• _Task objective_: Provide the data again in its entirety, exactly as given.

• _Recorded information_:
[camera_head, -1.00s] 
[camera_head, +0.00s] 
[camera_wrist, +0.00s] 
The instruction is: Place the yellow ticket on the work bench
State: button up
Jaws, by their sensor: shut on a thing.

• _Task solution_:
[camera_head, -1.00s] 
[camera_head, +0.00s] 
[camera_wrist, +0.00s] 
The instruction is: Place the yellow ticket on the work bench
State: button up
Jaws, by their sensor: shut on a thing.

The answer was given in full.